Achievement and Quality: Higher Education in the Arts
Numbers and Evaluation in the Arts: Critical Questions
Boyle's Counting Paradoxes
Over-reliance on counting is a serious problem. It can lead to bad decision making and thus to all sorts of dysfunctions. For example, to an accounting firm, the purpose of business may appear to be to create numbers for accountants. But most, including accountants, see business fulfilling a broader range of functions. Accounting is just part of the whole, and at best, a service that helps the other parts function well.
Einstein is reported to have had the following statement on the wall in his study: "Not everything that counts can be counted, and not everything that can be counted, counts."
In The Tyranny of Numbers (HarperCollins, 2000), British mathematician David Boyle outlines a number of counting paradoxes. We have listed these below and provided annotations with an arts example for each but the last.
- You can count people, but you can't count individuals. For example, the relative success of all graduates of a program expressed in numbers does not predict what a specific individual has achieved or will achieve.
- If you count the wrong thing, you go backwards. For example, if you reward high graduation rates, incentives for rigor at high levels are reduced.
- Numbers replace trust, but make measuring even more untrustworthy. For example, any numbers that produce political, financial, or public relations disadvantages produce political challenges regarding the indicators chosen and the motives of those choosing them.

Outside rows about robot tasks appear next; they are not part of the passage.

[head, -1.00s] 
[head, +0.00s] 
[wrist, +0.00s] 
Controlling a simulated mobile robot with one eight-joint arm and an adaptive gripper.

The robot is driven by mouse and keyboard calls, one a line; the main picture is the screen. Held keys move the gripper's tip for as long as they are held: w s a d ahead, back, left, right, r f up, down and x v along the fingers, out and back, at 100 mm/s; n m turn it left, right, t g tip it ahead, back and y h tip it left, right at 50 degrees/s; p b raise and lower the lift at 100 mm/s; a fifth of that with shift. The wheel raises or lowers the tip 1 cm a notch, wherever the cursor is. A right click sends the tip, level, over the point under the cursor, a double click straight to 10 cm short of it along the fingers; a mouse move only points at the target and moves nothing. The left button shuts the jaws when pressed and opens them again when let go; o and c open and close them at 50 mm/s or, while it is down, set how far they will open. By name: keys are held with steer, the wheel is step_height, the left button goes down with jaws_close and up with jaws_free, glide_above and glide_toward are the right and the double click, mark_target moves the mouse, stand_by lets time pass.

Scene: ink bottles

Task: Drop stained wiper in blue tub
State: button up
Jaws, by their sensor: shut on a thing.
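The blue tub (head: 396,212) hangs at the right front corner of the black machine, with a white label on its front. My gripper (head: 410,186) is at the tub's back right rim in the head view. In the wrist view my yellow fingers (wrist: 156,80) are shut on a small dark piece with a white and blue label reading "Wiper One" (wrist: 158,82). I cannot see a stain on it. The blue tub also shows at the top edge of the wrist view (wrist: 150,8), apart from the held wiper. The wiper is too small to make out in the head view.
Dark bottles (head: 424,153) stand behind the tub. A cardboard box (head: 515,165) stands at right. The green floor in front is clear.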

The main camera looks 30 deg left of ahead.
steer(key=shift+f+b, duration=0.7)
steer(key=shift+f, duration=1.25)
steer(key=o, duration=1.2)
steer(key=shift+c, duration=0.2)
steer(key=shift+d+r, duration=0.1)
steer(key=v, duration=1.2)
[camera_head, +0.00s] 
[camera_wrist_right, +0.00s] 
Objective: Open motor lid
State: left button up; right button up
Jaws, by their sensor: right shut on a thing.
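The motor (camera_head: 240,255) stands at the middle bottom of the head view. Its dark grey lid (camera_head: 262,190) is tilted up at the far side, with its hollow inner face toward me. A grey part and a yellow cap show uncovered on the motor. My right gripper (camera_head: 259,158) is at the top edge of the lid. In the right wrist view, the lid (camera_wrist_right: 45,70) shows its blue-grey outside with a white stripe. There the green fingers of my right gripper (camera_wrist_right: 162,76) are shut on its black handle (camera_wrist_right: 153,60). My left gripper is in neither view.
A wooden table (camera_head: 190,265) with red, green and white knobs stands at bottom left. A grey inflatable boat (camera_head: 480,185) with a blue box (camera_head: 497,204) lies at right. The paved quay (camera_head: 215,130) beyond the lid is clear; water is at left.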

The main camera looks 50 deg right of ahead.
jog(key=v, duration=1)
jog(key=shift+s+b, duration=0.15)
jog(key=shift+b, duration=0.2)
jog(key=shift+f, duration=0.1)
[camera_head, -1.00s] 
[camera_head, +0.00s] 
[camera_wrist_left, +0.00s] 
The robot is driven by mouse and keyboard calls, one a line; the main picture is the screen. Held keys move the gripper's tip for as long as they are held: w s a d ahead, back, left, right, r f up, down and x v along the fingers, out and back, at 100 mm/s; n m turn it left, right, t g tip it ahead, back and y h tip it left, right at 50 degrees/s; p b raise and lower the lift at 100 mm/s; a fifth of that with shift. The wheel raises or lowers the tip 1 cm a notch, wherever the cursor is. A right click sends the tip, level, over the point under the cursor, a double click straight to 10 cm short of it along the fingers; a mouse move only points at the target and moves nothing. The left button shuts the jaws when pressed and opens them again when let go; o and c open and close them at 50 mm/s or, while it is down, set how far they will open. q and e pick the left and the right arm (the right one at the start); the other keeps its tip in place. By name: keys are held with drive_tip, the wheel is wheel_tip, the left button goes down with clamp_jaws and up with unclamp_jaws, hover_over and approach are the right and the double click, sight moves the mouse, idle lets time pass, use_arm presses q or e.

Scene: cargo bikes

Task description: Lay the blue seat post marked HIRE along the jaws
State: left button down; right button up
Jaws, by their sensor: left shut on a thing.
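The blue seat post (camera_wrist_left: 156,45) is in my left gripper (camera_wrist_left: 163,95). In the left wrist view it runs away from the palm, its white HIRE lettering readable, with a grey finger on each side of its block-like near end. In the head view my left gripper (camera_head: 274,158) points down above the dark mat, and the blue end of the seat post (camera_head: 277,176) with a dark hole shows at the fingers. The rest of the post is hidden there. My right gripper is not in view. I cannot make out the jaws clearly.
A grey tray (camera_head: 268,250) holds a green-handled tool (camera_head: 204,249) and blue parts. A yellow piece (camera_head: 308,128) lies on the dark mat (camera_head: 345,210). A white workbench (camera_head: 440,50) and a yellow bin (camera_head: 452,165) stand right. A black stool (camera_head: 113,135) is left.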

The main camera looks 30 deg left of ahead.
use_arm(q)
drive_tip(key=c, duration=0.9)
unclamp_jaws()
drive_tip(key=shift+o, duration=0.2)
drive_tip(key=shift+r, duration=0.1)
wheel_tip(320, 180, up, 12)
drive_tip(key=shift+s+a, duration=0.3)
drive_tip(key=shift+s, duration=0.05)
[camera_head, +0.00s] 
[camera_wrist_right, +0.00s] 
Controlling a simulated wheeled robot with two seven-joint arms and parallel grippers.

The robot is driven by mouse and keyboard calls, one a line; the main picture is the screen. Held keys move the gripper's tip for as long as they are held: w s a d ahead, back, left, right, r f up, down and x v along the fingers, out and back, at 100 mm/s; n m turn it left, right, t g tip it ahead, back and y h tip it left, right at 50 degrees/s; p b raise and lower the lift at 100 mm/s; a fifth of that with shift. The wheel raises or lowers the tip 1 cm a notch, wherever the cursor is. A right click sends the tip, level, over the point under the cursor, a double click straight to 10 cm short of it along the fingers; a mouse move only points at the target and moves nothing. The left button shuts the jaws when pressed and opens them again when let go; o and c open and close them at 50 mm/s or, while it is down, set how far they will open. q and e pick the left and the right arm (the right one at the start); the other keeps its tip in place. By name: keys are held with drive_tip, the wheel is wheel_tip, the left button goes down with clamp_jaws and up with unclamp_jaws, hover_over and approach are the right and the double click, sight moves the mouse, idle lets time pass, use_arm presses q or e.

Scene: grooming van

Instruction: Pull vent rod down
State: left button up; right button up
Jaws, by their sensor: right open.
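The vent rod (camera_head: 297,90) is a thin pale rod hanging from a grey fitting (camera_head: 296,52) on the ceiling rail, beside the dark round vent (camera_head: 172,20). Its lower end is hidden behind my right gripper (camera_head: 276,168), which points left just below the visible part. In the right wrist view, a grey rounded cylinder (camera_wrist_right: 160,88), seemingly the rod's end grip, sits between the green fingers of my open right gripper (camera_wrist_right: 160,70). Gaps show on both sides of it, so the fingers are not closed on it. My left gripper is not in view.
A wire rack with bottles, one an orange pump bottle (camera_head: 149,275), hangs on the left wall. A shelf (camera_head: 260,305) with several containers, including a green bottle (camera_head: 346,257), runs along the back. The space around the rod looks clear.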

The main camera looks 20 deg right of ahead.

- When numbers fail, we get more numbers. For example, when counting something doesn't seem to solve identified problems, there are calls to measure the thing more thoroughly or to find systems or people to measure it better. It is commonly said that the United States collects more education data than any other nation. Doing so does not seem to improve education. Nevertheless, most reform proposals call for more and better data collection.
- The more we count, the less we understand. For example, when educational achievement is reduced to multiple choice test scores, significant information is lost about what a person or group really knows and is able to do, how well they can think and create with information, etc. This is why evaluation of educational achievement in the arts disciplines still relies so much on the audition or a portfolio of work to judge achievement and quality.
- The more accurately we count, the more unreliable the figures. For example, quests for perfection in counting achievement can result in narrowing perspective to dysfunctional levels. We cannot tell much useful about the overall quality of a symphony performance by setting up measuring devices to count to high levels accuracy of the periodicity of all sixteenth notes played by the violins. Since we tend to count what can be counted easily, this paradox and its attendant unreliability is magnified in systems where there is over-reliance on counting.
- The more we count, the less we can compare the figures. For example, there are tendencies to produce cause-and-effect arguments with sets of figures that have little relationship to each other, particularly with regard to the conditions that produced them. Comparing graduation rates in institutions with different missions and student demographics produces information of little value with regard to providing educational opportunity, maintaining the integrity of degree levels, or assuring the quality of teaching and learning in disciplinary content.
- Measurements have a monstrous life of their own. For example, false numbers repeated as fact, or real numbers repeated out of context produce conditions for false analyses and wrong decisions.
- When you count things, they get worse. That is, official statistics tend to get worse when society is worried about something. This may be due to better reporting due to heightened concern, or heightened concern may produce new criteria that raise the numbers, or that heightened concern produces calls for more numbers with all the consequences that we have mentioned in points 1 through 8.